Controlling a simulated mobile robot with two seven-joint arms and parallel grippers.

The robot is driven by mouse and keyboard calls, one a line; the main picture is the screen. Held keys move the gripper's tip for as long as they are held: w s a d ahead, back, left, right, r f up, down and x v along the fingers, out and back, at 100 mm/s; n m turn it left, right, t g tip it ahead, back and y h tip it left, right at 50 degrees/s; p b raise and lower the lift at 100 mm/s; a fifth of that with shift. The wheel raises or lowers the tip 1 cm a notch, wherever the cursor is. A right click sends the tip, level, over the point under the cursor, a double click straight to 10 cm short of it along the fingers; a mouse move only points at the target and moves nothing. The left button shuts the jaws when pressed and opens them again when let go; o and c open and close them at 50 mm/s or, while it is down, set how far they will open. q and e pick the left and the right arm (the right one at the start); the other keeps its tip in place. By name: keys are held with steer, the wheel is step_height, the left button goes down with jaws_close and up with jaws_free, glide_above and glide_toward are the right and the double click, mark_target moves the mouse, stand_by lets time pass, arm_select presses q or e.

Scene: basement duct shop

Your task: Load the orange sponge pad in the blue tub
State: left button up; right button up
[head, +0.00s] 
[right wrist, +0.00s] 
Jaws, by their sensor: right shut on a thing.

### [WHAT YOU SHOULD DO]
Repeat the data above, word for word.

### [WRITTEN RESPONSE]
Controlling a simulated mobile robot with two seven-joint arms and parallel grippers.

The robot is driven by mouse and keyboard calls, one a line; the main picture is the screen. Held keys move the gripper's tip for as long as they are held: w s a d ahead, back, left, right, r f up, down and x v along the fingers, out and back, at 100 mm/s; n m turn it left, right, t g tip it ahead, back and y h tip it left, right at 50 degrees/s; p b raise and lower the lift at 100 mm/s; a fifth of that with shift. The wheel raises or lowers the tip 1 cm a notch, wherever the cursor is. A right click sends the tip, level, over the point under the cursor, a double click straight to 10 cm short of it along the fingers; a mouse move only points at the target and moves nothing. The left button shuts the jaws when pressed and opens them again when let go; o and c open and close them at 50 mm/s or, while it is down, set how far they will open. q and e pick the left and the right arm (the right one at the start); the other keeps its tip in place. By name: keys are held with steer, the wheel is step_height, the left button goes down with jaws_close and up with jaws_free, glide_above and glide_toward are the right and the double click, mark_target moves the mouse, stand_by lets time pass, arm_select presses q or e.

Scene: basement duct shop

Your task: Load the orange sponge pad in the blue tub
State: left button up; right button up
[head, +0.00s] 
[right wrist, +0.00s] 
Jaws, by their sensor: right shut on a thing.

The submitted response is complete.